> _WHAT YOU WILL DO_
Starting at the line that contains "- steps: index" and stopping at the line that contains "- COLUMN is", repeat every line exactly, the two end lines included, and nothing else.

> _DATA PROVIDED_
** START **

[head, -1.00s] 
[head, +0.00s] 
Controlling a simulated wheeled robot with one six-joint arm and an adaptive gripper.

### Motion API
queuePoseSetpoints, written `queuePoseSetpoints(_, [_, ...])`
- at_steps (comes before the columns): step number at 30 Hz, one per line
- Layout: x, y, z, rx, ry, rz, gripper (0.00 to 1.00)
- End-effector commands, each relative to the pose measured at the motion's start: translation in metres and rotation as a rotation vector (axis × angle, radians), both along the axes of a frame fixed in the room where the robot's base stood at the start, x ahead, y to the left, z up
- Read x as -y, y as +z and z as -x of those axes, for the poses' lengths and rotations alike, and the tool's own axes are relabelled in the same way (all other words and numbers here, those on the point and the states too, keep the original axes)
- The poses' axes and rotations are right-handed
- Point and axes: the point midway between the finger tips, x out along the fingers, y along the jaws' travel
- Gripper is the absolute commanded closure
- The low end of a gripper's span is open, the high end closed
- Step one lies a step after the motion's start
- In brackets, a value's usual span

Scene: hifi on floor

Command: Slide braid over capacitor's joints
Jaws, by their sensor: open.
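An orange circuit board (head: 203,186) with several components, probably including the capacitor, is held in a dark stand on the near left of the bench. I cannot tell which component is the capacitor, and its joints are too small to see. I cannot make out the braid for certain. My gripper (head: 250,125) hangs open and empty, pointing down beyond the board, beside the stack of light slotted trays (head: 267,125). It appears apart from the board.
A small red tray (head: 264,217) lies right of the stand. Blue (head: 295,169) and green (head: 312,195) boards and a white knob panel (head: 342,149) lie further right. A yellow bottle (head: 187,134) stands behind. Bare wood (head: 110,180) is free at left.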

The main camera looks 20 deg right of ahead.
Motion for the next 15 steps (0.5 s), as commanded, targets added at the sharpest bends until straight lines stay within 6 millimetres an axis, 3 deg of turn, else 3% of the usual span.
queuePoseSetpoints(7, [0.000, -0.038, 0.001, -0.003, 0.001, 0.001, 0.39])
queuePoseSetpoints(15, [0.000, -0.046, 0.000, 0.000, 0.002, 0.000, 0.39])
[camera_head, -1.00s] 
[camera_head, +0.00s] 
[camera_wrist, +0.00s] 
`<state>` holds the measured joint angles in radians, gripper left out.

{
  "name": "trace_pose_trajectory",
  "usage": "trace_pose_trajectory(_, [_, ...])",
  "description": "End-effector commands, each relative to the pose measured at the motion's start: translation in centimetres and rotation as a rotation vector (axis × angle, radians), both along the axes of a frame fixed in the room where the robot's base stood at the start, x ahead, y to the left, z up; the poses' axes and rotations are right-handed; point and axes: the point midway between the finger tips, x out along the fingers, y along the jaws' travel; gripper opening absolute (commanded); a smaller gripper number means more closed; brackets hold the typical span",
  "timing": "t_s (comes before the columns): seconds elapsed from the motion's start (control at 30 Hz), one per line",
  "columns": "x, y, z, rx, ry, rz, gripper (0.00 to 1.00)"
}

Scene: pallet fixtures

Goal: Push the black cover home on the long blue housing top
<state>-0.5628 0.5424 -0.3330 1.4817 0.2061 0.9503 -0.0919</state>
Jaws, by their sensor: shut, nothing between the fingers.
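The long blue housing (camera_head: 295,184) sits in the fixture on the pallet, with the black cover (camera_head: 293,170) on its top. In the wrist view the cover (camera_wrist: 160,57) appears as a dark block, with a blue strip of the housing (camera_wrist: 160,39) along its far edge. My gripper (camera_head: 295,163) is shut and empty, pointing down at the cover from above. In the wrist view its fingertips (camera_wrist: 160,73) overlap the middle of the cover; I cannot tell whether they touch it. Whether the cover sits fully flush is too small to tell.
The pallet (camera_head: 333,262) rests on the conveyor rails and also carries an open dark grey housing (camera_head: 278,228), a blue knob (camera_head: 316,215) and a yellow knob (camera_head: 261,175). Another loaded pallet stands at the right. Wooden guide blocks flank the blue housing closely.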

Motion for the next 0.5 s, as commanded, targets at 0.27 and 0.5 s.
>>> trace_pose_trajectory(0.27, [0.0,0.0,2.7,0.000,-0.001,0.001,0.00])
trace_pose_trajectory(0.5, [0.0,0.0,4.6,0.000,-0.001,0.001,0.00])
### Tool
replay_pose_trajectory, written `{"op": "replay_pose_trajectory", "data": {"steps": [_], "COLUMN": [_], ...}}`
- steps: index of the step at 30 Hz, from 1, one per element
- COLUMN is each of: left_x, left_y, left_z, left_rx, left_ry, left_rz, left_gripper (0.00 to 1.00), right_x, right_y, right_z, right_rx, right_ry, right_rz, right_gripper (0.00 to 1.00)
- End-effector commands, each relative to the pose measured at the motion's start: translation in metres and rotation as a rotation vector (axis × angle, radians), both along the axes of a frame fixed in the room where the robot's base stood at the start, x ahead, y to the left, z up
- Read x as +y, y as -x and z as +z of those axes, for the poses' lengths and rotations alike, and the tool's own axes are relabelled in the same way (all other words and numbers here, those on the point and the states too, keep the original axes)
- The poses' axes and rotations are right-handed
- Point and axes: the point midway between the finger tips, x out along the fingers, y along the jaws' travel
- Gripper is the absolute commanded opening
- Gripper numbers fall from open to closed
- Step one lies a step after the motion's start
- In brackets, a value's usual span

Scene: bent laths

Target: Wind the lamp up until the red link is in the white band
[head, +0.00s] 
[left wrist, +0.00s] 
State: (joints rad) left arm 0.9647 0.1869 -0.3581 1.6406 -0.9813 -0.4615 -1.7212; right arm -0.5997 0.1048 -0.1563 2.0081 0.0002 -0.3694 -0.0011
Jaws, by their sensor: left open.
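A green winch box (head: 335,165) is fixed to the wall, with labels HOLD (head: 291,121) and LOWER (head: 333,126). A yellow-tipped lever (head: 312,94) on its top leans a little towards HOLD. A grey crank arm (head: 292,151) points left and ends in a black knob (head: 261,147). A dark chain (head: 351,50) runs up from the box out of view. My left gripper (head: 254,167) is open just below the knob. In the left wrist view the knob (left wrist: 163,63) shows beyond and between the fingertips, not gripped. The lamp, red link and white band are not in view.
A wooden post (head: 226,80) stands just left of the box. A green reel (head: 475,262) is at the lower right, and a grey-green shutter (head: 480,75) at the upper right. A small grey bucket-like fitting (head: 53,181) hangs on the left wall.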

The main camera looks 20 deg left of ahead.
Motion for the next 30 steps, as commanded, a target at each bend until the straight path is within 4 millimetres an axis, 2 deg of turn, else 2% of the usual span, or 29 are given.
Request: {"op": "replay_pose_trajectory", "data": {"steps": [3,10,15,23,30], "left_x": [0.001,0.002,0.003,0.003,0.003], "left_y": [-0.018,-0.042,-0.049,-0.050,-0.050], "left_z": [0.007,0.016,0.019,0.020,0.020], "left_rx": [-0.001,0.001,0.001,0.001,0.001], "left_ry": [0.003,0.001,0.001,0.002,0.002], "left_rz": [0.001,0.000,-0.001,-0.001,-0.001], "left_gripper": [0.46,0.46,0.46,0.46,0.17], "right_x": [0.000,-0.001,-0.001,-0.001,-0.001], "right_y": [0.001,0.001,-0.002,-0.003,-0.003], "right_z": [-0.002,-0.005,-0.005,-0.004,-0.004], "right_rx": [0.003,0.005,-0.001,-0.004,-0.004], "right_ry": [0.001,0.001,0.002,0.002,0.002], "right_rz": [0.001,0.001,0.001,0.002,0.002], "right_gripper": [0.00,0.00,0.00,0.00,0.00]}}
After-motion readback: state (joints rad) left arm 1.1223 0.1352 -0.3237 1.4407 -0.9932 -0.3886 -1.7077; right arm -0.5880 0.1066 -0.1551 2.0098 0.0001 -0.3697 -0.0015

** END **

> _FULL SOLUTION_
- steps: index of the step at 30 Hz, from 1, one per element
- COLUMN is each of: left_x, left_y, left_z, left_rx, left_ry, left_rz, left_gripper (0.00 to 1.00), right_x, right_y, right_z, right_rx, right_ry, right_rz, right_gripper (0.00 to 1.00)

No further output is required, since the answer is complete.